■ **STATED PROBLEM**
Repeat the full listing below verbatim and keep the images out.

— START OF STORED DATA —

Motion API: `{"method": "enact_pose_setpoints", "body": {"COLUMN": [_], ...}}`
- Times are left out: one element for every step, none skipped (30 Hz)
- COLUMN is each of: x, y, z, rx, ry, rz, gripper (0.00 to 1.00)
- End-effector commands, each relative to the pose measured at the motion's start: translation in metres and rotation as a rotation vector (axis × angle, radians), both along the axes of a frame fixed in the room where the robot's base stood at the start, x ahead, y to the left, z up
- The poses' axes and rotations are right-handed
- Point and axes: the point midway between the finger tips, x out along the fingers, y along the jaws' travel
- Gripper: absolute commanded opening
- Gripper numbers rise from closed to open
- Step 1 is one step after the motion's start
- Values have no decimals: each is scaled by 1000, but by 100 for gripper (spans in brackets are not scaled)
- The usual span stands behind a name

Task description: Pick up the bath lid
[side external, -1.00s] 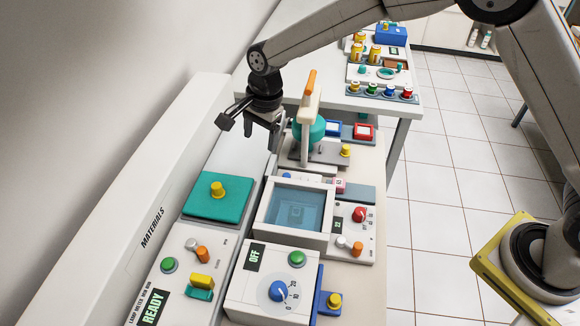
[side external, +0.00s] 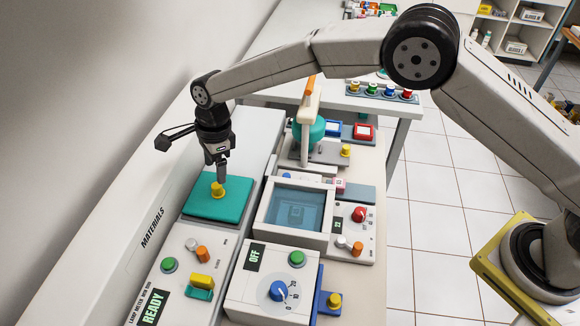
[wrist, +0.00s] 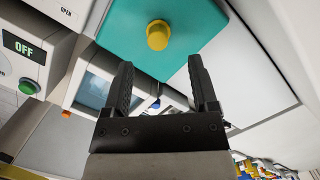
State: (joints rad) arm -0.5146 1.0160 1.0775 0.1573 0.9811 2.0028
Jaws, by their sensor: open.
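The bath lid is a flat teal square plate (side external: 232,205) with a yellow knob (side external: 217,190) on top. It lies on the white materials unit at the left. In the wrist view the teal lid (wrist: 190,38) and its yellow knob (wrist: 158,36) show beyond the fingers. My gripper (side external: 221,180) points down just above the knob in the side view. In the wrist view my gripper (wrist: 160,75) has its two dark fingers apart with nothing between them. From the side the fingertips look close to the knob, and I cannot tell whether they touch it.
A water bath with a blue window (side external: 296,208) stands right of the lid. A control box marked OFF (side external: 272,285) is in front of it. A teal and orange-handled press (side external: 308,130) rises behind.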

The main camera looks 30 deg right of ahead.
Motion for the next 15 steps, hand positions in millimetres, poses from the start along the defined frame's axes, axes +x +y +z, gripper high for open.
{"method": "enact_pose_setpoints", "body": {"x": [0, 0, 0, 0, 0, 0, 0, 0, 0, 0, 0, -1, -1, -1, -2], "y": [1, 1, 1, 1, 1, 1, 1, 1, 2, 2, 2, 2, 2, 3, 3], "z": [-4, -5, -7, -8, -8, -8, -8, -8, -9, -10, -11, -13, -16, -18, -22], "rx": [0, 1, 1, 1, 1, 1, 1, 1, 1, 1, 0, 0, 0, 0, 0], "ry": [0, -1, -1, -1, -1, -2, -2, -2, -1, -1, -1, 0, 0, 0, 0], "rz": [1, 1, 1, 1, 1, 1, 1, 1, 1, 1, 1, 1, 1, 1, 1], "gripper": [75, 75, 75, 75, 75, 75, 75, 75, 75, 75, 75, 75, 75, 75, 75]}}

— END OF STORED DATA —

■ **REPLY TO THE EXERCISE**
Motion API: `{"method": "enact_pose_setpoints", "body": {"COLUMN": [_], ...}}`
- Times are left out: one element for every step, none skipped (30 Hz)
- COLUMN is each of: x, y, z, rx, ry, rz, gripper (0.00 to 1.00)
- End-effector commands, each relative to the pose measured at the motion's start: translation in metres and rotation as a rotation vector (axis × angle, radians), both along the axes of a frame fixed in the room where the robot's base stood at the start, x ahead, y to the left, z up
- The poses' axes and rotations are right-handed
- Point and axes: the point midway between the finger tips, x out along the fingers, y along the jaws' travel
- Gripper: absolute commanded opening
- Gripper numbers rise from closed to open
- Step 1 is one step after the motion's start
- Values have no decimals: each is scaled by 1000, but by 100 for gripper (spans in brackets are not scaled)
- The usual span stands behind a name

Task description: Pick up the bath lid
[side external, -1.00s] 
[side external, +0.00s] 
[wrist, +0.00s] 
State: (joints rad) arm -0.5146 1.0160 1.0775 0.1573 0.9811 2.0028
Jaws, by their sensor: open.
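The bath lid is a flat teal square plate (side external: 232,205) with a yellow knob (side external: 217,190) on top. It lies on the white materials unit at the left. In the wrist view the teal lid (wrist: 190,38) and its yellow knob (wrist: 158,36) show beyond the fingers. My gripper (side external: 221,180) points down just above the knob in the side view. In the wrist view my gripper (wrist: 160,75) has its two dark fingers apart with nothing between them. From the side the fingertips look close to the knob, and I cannot tell whether they touch it.
A water bath with a blue window (side external: 296,208) stands right of the lid. A control box marked OFF (side external: 272,285) is in front of it. A teal and orange-handled press (side external: 308,130) rises behind.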

The main camera looks 30 deg right of ahead.
Motion for the next 15 steps, hand positions in millimetres, poses from the start along the defined frame's axes, axes +x +y +z, gripper high for open.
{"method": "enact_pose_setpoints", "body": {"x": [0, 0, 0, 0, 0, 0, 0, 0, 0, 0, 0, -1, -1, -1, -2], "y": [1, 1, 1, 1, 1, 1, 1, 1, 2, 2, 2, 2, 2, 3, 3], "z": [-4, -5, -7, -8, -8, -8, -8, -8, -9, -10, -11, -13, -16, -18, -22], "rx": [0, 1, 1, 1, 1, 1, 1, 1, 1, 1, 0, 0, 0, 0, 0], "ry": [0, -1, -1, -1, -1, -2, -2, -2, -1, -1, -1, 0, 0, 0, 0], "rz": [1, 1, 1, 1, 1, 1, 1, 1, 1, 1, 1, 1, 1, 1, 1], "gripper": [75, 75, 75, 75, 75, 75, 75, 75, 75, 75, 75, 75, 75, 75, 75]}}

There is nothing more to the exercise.